I'm looking at the world wondering what the craziness is about. Weston and I are getting married in 196 days and apparently we should be stressing about this. It's essential that I figure out the accessories bridesmaids will have in their hair and the budget of these little things. Maybe I'm wrong but why? Don't get me wrong I am very excited about our wedding day but I'm even more excited about the rest of our lives. I'm not going to remember those little details, I barely remember what I had for breakfast. No I haven't spent today searching for the perfect invitation, they will find their way into the bin eventually anyway. I spent the majority of my day being there for a close friend who's dad took his own life. That's what's more important to me. I spent my evening writing to a soldier in Afghanistan. Maybe people won't say that my DJ was the best they had ever seen, maybe they will forever remember that actually he was awful and played totally inappropriate songs for half the evening or that we left it too late and just had a computer with a playlist of songs we selected running, it'll give people something I talk about and memories to pass on to our grandkids. But frankly is that the thing that's going to be important to me on July 21st ..... Nope. Let's keep things in perspective, if nothing else we can make other brides and grooms feel better about their big days. How we do with the actual life bit is more important to me than just the first day.
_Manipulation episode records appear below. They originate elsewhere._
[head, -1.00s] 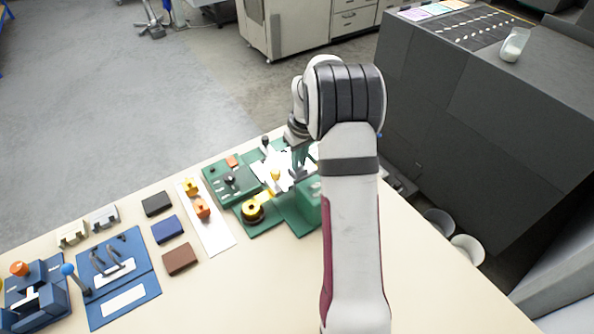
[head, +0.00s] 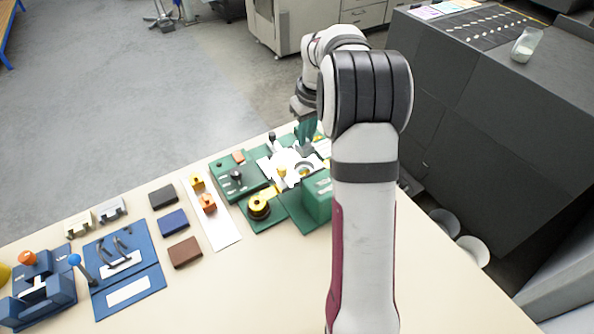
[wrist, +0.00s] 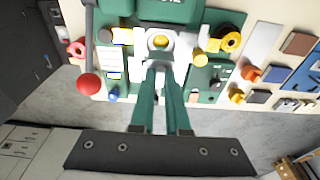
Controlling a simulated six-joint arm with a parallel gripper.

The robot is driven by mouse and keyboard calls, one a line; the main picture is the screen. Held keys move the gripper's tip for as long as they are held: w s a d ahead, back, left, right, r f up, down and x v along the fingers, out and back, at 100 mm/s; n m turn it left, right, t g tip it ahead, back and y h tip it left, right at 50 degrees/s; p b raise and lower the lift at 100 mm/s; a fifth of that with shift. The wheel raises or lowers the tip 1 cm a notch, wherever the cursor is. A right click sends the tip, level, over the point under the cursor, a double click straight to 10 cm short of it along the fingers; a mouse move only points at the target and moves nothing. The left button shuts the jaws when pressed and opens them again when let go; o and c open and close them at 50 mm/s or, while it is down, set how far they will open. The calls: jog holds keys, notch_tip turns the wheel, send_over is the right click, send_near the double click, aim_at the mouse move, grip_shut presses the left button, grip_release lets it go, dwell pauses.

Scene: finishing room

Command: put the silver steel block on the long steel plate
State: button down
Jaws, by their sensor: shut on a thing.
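My gripper (head: 306,138) has green fingers. It is shut on a small grey block, which I take for the silver steel block (head: 306,151), above the green fixture with the bright metal part. In the wrist view my gripper (wrist: 161,68) points at that part, and the block is hard to tell from the bright metal behind it. The long steel plate (head: 222,232) is a pale strip lying left of the green fixture. The plate also shows at the right in the wrist view (wrist: 264,42).
The green fixture (head: 262,225) carries a yellow-and-black spool (head: 259,206) and upright knobs beside the plate. Black, blue and brown blocks (head: 174,222) lie left of the plate. A blue fixture (head: 150,279) is farther left. The table's front is clear.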

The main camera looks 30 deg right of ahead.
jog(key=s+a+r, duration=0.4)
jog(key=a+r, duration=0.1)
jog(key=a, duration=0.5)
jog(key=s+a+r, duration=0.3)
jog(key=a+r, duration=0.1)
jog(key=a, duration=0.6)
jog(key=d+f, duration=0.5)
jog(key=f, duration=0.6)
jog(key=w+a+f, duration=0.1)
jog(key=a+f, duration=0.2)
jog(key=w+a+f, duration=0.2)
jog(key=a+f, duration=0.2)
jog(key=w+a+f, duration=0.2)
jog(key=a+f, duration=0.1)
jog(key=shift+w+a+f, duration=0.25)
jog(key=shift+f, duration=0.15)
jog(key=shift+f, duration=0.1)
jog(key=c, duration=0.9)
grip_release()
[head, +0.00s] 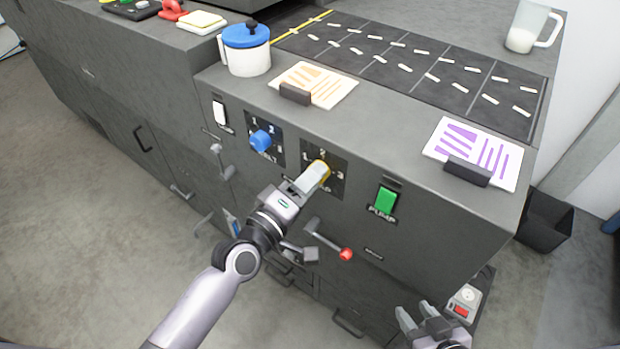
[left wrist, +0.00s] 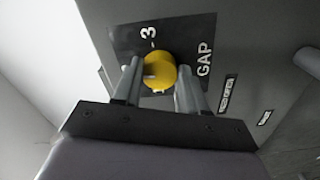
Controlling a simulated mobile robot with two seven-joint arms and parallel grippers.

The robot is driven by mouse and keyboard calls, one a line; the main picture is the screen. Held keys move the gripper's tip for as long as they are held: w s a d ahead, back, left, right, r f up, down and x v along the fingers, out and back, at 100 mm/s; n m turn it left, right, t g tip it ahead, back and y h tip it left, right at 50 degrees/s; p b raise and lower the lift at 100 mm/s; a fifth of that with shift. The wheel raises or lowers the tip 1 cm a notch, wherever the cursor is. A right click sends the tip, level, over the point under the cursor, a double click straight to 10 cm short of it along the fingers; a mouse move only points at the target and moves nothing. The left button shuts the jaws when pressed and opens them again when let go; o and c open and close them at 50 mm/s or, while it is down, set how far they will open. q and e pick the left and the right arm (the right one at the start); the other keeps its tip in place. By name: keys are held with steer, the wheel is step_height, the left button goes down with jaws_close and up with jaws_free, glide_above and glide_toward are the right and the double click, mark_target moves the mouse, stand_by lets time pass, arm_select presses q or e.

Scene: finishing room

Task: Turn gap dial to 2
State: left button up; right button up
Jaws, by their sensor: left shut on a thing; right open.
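The yellow gap dial (head: 326,167) sits on a dark plate (head: 338,186) on the front of the grey machine. The plate carries the numbers 1, 2 and 3, with the label GAP below. My left gripper (head: 322,172) is shut on the dial and hides most of it in the head view. In the left wrist view the dial (left wrist: 160,72) sits between the two fingers, with the 3 and GAP readable beside it. I cannot tell which number it points to. My right gripper (head: 424,316) is open and empty at the lower right, away from the dial.
A blue dial (head: 262,139) is left of the gap dial, and a green PUMP switch (head: 385,199) is to its right. A red-tipped lever (head: 345,253) sticks out below. A blue-lidded jar (head: 246,50) and cards (head: 318,84) stand on top.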

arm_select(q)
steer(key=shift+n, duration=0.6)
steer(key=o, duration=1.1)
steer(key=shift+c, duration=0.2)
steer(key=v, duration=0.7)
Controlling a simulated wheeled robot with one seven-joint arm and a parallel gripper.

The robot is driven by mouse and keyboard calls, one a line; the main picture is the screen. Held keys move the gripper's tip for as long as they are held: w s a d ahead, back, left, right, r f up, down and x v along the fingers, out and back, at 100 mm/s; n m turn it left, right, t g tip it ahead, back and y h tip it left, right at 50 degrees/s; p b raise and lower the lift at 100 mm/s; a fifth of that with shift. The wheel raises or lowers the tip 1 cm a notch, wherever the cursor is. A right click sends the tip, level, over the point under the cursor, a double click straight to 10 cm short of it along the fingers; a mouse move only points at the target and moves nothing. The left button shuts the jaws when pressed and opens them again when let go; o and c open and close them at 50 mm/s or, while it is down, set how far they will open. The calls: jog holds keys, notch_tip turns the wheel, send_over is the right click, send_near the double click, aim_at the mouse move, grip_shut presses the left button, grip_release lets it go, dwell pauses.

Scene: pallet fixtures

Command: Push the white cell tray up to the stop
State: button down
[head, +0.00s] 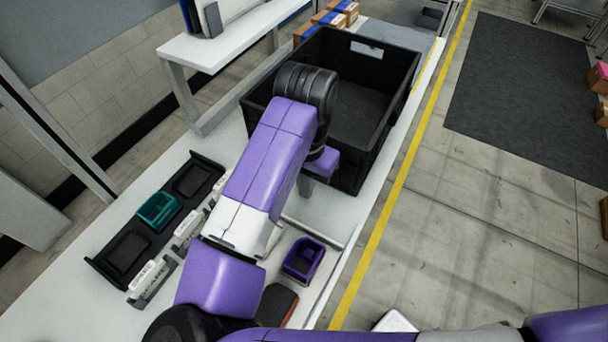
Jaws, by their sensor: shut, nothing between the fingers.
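I cannot make out a white cell tray for sure; my arm covers the middle of the bench. A pale metal rail (313,231) lies on the white bench top, partly behind my arm; whether it is the stop I cannot tell. My gripper (306,186) is pointed down over the bench, just in front of the black crate. It is shut and empty, and its fingertips are mostly hidden by my own arm.
A black fixture (113,257) on the left holds a teal tray (158,211) and black trays. White-topped pieces (150,275) line its right side. A purple bin (303,259) stands near the bench's right edge. A large black crate (385,128) stands behind.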

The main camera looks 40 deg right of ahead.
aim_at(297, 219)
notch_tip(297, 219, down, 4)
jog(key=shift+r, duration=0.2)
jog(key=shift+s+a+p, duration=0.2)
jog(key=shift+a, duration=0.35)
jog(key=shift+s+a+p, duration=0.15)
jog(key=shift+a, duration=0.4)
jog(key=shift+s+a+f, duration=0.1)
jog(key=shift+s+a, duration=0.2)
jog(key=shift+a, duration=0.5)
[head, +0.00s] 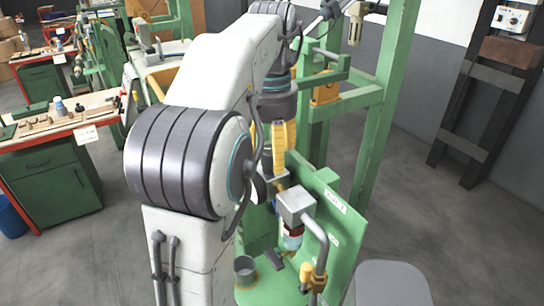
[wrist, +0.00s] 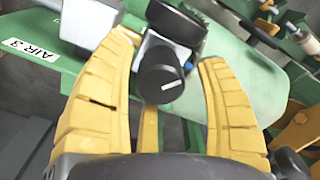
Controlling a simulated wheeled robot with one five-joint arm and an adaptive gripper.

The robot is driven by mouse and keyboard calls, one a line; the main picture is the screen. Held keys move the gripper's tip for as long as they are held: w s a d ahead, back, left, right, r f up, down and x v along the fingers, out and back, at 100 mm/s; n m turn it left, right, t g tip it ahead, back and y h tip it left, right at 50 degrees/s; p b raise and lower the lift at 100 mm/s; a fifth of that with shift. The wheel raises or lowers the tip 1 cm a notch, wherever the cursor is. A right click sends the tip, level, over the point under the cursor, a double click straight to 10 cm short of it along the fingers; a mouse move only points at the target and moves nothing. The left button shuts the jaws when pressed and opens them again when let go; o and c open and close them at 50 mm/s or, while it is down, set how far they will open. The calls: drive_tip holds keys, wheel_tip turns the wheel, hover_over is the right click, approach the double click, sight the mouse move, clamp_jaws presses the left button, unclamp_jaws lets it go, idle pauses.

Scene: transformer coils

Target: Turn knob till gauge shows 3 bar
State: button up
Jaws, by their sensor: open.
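The black round knob (wrist: 160,82) with a white mark line shows in the wrist view, under a grey-blue regulator body. The mark points up and to the right. My gripper (wrist: 167,52) is open, with one yellow finger on each side of the knob. A gap shows between the knob and the right finger; the left finger is close, and I cannot tell if it touches. A dark round part (wrist: 178,22), perhaps the gauge, sits above the knob; no dial face or reading shows. In the head view my gripper's yellow fingers (head: 283,145) point down beside the green panel; the knob is hidden there.
A white AIR 3 label (wrist: 30,48) is on the green panel (head: 320,225). A grey block (head: 295,204) with a bent pipe (head: 321,245) stands close to my gripper. A green post (head: 385,100) rises behind. Open floor (head: 440,220) lies to the right.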

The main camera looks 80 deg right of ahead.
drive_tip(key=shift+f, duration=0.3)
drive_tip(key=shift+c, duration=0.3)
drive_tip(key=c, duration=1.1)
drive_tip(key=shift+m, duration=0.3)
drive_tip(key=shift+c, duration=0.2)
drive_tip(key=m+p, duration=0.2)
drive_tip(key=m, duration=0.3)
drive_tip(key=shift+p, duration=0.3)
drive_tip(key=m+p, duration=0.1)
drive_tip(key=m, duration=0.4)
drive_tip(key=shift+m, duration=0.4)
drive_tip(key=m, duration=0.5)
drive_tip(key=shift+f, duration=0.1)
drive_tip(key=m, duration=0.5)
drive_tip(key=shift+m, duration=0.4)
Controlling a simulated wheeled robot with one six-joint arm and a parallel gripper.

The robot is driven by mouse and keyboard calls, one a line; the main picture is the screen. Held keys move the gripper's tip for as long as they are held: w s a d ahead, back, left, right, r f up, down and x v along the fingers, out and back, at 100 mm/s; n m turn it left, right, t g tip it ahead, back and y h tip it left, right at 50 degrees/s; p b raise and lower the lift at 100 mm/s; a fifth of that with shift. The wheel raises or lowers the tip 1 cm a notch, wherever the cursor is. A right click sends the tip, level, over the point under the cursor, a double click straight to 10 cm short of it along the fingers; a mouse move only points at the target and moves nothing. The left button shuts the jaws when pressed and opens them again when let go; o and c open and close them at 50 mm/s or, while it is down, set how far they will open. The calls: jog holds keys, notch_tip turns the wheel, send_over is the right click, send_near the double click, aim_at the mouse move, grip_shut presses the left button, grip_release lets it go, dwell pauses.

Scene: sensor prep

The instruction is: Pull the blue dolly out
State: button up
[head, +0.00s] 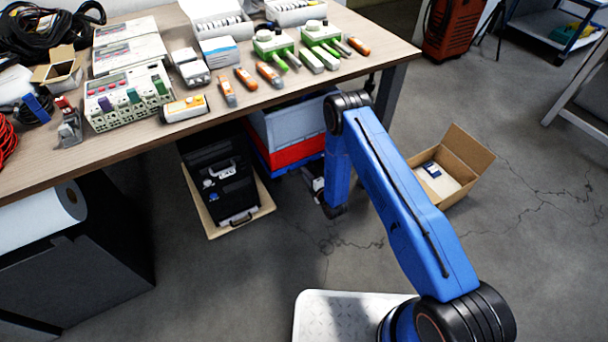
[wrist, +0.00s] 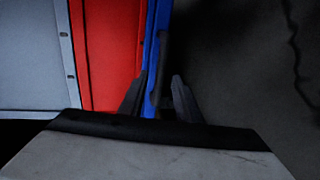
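The blue dolly (head: 262,166) is on the floor under the workbench, with a red crate (head: 295,152) and a grey-blue crate (head: 285,124) stacked on it. My arm hides its right part. My gripper (head: 317,184) is low beside the dolly's right front. In the wrist view, the dolly's blue edge (wrist: 154,70) runs between the two dark fingers of my gripper (wrist: 159,92), beside the red crate (wrist: 108,55). The fingers stand apart on either side of the edge, with a dark gap at the right finger. Contact is hard to judge.
A black case (head: 228,185) on a tan board stands left of the dolly under the workbench (head: 150,140). An open cardboard box (head: 455,170) sits on the floor to the right, behind my arm. The floor in front of the dolly is clear.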

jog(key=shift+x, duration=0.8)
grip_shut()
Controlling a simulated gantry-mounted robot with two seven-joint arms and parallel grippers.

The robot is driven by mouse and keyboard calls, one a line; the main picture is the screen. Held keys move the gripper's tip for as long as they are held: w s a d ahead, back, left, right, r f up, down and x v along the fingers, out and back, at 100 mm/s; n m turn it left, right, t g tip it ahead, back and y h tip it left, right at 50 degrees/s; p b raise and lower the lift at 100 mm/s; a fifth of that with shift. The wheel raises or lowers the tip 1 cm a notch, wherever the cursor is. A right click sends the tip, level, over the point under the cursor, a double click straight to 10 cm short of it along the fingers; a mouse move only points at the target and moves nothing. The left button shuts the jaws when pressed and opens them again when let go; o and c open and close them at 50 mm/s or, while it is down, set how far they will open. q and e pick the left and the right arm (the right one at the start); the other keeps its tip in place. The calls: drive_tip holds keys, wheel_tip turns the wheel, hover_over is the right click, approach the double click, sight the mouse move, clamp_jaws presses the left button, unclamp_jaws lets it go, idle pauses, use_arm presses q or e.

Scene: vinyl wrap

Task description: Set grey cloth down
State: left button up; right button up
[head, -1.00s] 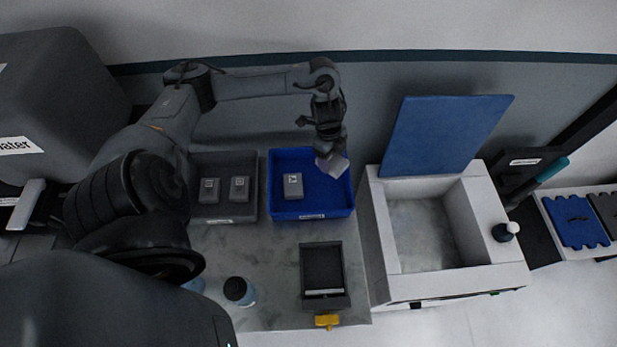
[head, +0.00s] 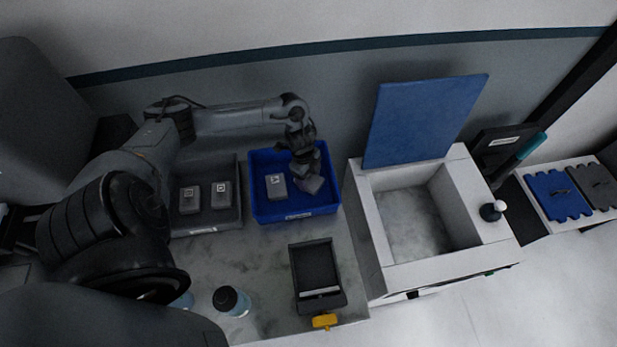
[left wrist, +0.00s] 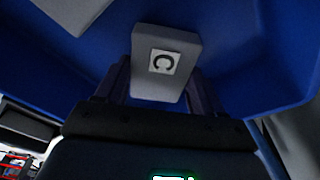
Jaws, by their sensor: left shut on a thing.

Saturday, December 24, 2011

Christmas Traditions

Christmas traditions i hope Weston and I continue

Watching the Muppet's Christmas Carol on Christmas Eve, including singing "after all there's only one more sleep till Christmas day"

Leaving cookies and milk / a mince pie and sherry out for Father Christmas (I'm not sure who will eat it to keep the fantasy alive though ....)

Eating mince pies, Christmas pudding, delicious cheeses, variety boxes of chocolate, mini sausages wrapped in bacon and random other desserts such as Tunis cake, profiteroles, gateaux etc etc

Pulling Christmas crackers before eating Christmas dinner

Opening advent calendars and eating shaped chocolate pieces each morning

Getting socks for Christmas, after all everyone could do with more socks

Making Christmas biscuits and giving them to our friends

Trying to figure out what the presents are

Giving something really random, like the Elliotts soup randomness

Snuggling up under blankets and watching Christmas movies

Drinking egg nog and then remembering i don't really like it too much

Seeing everyones Christmas lights

I know they are silly and don't mean anything but i quite enjoy doing them, mostly i'd like to do something that matters at Christmas, lets face it none of this does, its greed and ridiculousness. What's the best way to give your time at Christmas? Helping feed the poor? helping your family and friends? giving money to charity? giving a goat to a far off family? Inviting a lonely person over for some company at Christmas time?

Monday, October 17, 2011

Hey there Delilah, what's it like in New York City?

I love Weston. I do not love that i am so far away from him. I feel secure in the fact that he loves me too and that that influences his actions in life. I can see how hard he is working to get things sorted for our married life together, he amazes me really. I was speaking to God about this. I told him how much i love Weston and how my heart dances and i grin when i think of him, how horrendously difficult it is not to be able to be around him but how that makes thinking about the wedding and our lives together so so much more exciting. I was so depressed before, not knowing how or if we would ever get to be together but now i can see the end, we can look forward to it because it WILL happen, there is no doubt in it. I told Him how happy we will be together and how i feel like there is a part of me missing until i'm around him again. He gave me this kind of realisation, like He was saying imagine how it is for me then. I thought about it, God is giving me a very intimate insight into how he feels about being reunited with his people, He is, after all, the bridegroom, preparing the home for the couple, like the preparation Weston is doing at the moment, and all i can do is wait and prepare for what is ahead. Weston and I are only separated by an ocean but the distance and the time we have to wait to be with God for ever? A place of wholeness that you would never want to leave. Not being sure that that is going to happen brings the same depression i experienced, and the knowing? the same elation. My priorities are different now. I know there is no point buying things in England when i wont be here this time next year, why buy household items that i cant take with me? Well thats like God isnt it? Once you know the bigger story you know there is no point putting your efforts into hoarding earthly treasures, when you will be on this earth such a short time, you realise where your priorities really lie. I feel secure in God's love infinitely more than i do Weston's, i know He would (and did) die for me, and like Weston, i love Him so much that i would never want Him to do that for me. The expectation of being with God forever, for developing a deeper level of relationship and intimacy, never having to be apart from Him, I should feel these excited butterflies every second of the day.

I should point out the song at the top of the post, I sing the Plain White Tees song to Weston sometimes, it fits us quite well "they've got planes and trains and cars, and i'd walk to you if i had no other way" and "our friends will all make fun of us but we'll just laugh along because we know that none of them have felt this way"

Tuesday, September 20, 2011

Quote of the day care of Marc
"hm... going to the corner shop and buying nothing but loo roll. I might as well have gone in and anounced: "Good day shop-keep, I need a poo!"